One Take An independent guide to asynchronous interviews

Definitions

Digital interview vs asynchronous interview

Digital interview is an umbrella term that covers any interview run over the internet, live or recorded. An asynchronous interview is only the recorded kind. Here is where the two terms overlap and where they don't.

Updated June 12, 2026 5 min read

A digital interview is any job interview conducted over the internet instead of in person. The term covers two different things: live video calls where both sides are present at once, and recorded interviews where you answer set questions alone and a hiring team reviews them later. It describes the medium, not the timing.

That is the whole reason the word causes confusion. “Digital interview” tells you the interview is online. It does not tell you whether a person will be on the other end.

What the term actually spans

Plenty of job listings and vendor pages use “digital interview” alongside “one-way” and “on-demand” as if the words were interchangeable. They are not quite. Digital is the umbrella. Underneath it sit at least two formats that feel nothing alike:

  • Live digital interviews. A scheduled video call, usually on Zoom, Teams, or Google Meet. Both sides are present. The conversation runs both ways and you can ask questions in the moment.
  • Asynchronous digital interviews. A one-way interview you record by yourself. No live interviewer, no fixed time slot. You get a link, see the questions, and record your answers on your own schedule. The team watches later.

So every asynchronous interview is a digital interview. The reverse is not true. A live call is digital and very much not asynchronous.

Why the umbrella term exists

“Digital interview” caught on because it is broad and tidy. A company that runs live calls for some roles and recorded screens for others can put both under one heading on a careers page. Vendors like it for the same reason. It lets one product describe several formats without committing to the word candidates find off-putting.

That breadth is the catch. The label hides the one distinction that changes your whole experience: whether you are talking to a person or talking to a camera. A live call means rapport, follow-up questions, and a chance to read the room. A recorded screen means none of that. You prepare differently, and you should know which one you are walking into before you set up your room.

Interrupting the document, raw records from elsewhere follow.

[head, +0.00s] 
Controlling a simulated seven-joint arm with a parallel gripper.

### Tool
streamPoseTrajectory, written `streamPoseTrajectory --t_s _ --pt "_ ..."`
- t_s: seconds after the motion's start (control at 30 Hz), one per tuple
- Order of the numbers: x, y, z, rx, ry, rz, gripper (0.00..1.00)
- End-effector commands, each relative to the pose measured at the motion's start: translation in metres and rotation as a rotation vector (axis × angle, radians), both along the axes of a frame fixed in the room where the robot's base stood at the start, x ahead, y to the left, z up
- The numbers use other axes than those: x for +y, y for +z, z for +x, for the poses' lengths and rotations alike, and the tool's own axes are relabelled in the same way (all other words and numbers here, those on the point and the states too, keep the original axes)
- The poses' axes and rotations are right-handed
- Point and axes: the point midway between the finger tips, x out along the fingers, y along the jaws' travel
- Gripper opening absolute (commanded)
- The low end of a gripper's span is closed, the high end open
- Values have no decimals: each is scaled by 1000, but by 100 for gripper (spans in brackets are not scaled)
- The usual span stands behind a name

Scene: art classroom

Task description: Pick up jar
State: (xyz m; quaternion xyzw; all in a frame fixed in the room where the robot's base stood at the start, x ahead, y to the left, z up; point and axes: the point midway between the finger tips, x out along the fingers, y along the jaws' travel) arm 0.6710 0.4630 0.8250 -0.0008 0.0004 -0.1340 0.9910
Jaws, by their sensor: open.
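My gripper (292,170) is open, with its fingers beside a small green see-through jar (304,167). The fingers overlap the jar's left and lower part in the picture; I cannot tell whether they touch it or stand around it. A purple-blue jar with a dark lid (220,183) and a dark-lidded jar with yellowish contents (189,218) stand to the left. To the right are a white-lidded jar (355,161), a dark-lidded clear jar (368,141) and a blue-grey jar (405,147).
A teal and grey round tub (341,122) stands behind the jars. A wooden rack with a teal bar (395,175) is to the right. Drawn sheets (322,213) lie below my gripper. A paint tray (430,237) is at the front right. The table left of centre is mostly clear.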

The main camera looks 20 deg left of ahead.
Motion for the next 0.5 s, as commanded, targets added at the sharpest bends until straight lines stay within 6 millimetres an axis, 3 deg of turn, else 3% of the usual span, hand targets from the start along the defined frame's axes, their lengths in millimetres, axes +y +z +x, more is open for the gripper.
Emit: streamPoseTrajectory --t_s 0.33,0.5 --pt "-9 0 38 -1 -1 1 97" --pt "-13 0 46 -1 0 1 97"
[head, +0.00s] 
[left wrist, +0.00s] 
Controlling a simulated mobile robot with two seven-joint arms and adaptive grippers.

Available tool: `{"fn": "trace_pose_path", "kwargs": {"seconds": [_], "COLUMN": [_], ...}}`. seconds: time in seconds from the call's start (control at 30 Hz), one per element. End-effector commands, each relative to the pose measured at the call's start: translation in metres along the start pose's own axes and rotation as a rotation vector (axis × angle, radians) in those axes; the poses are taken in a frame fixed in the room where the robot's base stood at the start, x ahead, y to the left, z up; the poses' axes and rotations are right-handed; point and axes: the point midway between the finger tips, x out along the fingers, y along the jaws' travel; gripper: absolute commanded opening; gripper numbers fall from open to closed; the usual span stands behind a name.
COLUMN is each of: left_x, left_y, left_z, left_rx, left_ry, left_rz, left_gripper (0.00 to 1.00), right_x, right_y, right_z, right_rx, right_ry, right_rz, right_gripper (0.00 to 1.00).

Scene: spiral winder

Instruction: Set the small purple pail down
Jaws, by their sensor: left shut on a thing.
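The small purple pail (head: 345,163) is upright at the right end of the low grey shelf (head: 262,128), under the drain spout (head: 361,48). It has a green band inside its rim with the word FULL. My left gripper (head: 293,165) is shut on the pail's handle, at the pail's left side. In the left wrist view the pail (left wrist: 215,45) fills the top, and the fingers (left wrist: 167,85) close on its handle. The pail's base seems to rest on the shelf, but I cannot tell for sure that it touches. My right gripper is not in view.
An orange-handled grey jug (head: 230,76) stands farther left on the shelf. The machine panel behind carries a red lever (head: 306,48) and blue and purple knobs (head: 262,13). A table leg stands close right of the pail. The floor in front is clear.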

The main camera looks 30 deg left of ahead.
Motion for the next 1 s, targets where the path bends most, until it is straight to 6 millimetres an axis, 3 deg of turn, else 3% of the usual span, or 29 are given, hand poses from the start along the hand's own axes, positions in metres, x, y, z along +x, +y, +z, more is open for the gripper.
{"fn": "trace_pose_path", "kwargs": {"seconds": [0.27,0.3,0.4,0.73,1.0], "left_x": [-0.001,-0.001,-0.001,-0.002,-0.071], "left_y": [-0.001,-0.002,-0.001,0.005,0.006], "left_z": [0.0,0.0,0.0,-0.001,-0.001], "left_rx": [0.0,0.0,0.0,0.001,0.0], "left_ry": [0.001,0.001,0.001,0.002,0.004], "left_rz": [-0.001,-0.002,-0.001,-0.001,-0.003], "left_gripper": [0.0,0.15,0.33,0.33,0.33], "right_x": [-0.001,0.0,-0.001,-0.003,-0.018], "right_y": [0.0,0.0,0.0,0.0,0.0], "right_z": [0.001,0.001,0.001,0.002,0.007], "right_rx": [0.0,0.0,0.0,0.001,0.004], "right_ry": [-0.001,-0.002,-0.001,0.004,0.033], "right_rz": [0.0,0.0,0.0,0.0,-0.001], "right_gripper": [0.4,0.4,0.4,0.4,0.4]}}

How to tell which one you got

The invitation almost always gives it away. A live digital interview names a specific time, a meeting link, and at least one interviewer. An asynchronous one gives you a window of several days, a set of questions, and an instruction to record. If the email mentions a deadline rather than a start time, it is recorded.

When it genuinely is not clear, ask. One line to the recruiter, “will this be a live call or a recording I submit,” settles it and signals nothing bad about you.

Where each term belongs

Use “digital interview” when you mean any online interview and the format does not matter to your point. Use “asynchronous interview,” “one-way,” or “on-demand” when you specifically mean the recorded kind, because those names carry the detail the umbrella term drops.

If you want the same comparison drawn against the other common umbrella word, see virtual interview vs async. To prepare once you know you are recording, read how to prepare for an asynchronous interview. For the full set of terms, the glossary defines each one in a line.

Frequently asked questions

What is a digital interview?
A digital interview is any job interview conducted over the internet rather than in person. The term covers both formats: live video calls where both sides are present at once, and recorded interviews where you answer set questions alone and a hiring team reviews them later. It describes the medium, not whether the interview happens in real time.
Is a digital interview the same as an asynchronous interview?
Not exactly. Every asynchronous interview is a digital interview, but not every digital interview is asynchronous. Digital is the broad umbrella for any internet-based interview. Asynchronous is the narrower term for the recorded, one-way kind with no live interviewer. A live Zoom call is also a digital interview, and it is not asynchronous.
How do I tell if my digital interview is live or recorded?
Read the invitation. If it names a time, a meeting link, and a person, it is a live call. If it gives you a window of days, a list of questions, and asks you to record your answers, it is asynchronous. When it is unclear, ask the recruiter whether anyone will be on the other end.